* Begin *

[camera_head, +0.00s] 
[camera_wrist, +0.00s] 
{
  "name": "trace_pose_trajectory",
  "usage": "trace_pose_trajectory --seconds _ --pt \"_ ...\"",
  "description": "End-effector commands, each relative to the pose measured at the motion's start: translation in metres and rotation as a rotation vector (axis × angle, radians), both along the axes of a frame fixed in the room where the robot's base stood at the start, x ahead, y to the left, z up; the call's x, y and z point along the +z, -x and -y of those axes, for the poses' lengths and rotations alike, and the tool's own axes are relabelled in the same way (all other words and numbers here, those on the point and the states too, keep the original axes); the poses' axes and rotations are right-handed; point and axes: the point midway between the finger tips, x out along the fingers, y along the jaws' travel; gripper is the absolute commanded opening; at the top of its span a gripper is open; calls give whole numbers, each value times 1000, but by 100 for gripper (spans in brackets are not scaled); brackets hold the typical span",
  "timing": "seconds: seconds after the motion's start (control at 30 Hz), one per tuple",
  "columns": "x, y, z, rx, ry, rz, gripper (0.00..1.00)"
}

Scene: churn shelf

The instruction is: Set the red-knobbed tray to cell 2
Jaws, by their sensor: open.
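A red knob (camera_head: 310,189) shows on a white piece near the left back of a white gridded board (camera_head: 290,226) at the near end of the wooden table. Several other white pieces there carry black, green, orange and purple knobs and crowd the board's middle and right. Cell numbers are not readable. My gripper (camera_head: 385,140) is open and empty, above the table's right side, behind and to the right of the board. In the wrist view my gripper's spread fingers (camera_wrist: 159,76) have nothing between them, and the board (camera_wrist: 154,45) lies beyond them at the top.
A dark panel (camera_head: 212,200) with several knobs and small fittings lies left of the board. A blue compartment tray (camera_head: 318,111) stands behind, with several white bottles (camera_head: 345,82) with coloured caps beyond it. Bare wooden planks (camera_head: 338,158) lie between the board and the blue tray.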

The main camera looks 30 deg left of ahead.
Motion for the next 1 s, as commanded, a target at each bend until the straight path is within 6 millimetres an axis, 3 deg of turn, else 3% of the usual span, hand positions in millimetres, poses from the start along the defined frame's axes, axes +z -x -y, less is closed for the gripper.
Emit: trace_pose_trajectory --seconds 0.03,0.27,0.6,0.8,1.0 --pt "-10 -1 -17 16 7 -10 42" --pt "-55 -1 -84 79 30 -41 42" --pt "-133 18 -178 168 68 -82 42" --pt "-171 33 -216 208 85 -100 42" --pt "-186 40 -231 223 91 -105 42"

* End *

Each line of the material should be duplicated exactly, please.

◆ **In response**:
[camera_head, +0.00s] 
[camera_wrist, +0.00s] 
{
  "name": "trace_pose_trajectory",
  "usage": "trace_pose_trajectory --seconds _ --pt \"_ ...\"",
  "description": "End-effector commands, each relative to the pose measured at the motion's start: translation in metres and rotation as a rotation vector (axis × angle, radians), both along the axes of a frame fixed in the room where the robot's base stood at the start, x ahead, y to the left, z up; the call's x, y and z point along the +z, -x and -y of those axes, for the poses' lengths and rotations alike, and the tool's own axes are relabelled in the same way (all other words and numbers here, those on the point and the states too, keep the original axes); the poses' axes and rotations are right-handed; point and axes: the point midway between the finger tips, x out along the fingers, y along the jaws' travel; gripper is the absolute commanded opening; at the top of its span a gripper is open; calls give whole numbers, each value times 1000, but by 100 for gripper (spans in brackets are not scaled); brackets hold the typical span",
  "timing": "seconds: seconds after the motion's start (control at 30 Hz), one per tuple",
  "columns": "x, y, z, rx, ry, rz, gripper (0.00..1.00)"
}

Scene: churn shelf

The instruction is: Set the red-knobbed tray to cell 2
Jaws, by their sensor: open.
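A red knob (camera_head: 310,189) shows on a white piece near the left back of a white gridded board (camera_head: 290,226) at the near end of the wooden table. Several other white pieces there carry black, green, orange and purple knobs and crowd the board's middle and right. Cell numbers are not readable. My gripper (camera_head: 385,140) is open and empty, above the table's right side, behind and to the right of the board. In the wrist view my gripper's spread fingers (camera_wrist: 159,76) have nothing between them, and the board (camera_wrist: 154,45) lies beyond them at the top.
A dark panel (camera_head: 212,200) with several knobs and small fittings lies left of the board. A blue compartment tray (camera_head: 318,111) stands behind, with several white bottles (camera_head: 345,82) with coloured caps beyond it. Bare wooden planks (camera_head: 338,158) lie between the board and the blue tray.

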The main camera looks 30 deg left of ahead.
Motion for the next 1 s, as commanded, a target at each bend until the straight path is within 6 millimetres an axis, 3 deg of turn, else 3% of the usual span, hand positions in millimetres, poses from the start along the defined frame's axes, axes +z -x -y, less is closed for the gripper.
Emit: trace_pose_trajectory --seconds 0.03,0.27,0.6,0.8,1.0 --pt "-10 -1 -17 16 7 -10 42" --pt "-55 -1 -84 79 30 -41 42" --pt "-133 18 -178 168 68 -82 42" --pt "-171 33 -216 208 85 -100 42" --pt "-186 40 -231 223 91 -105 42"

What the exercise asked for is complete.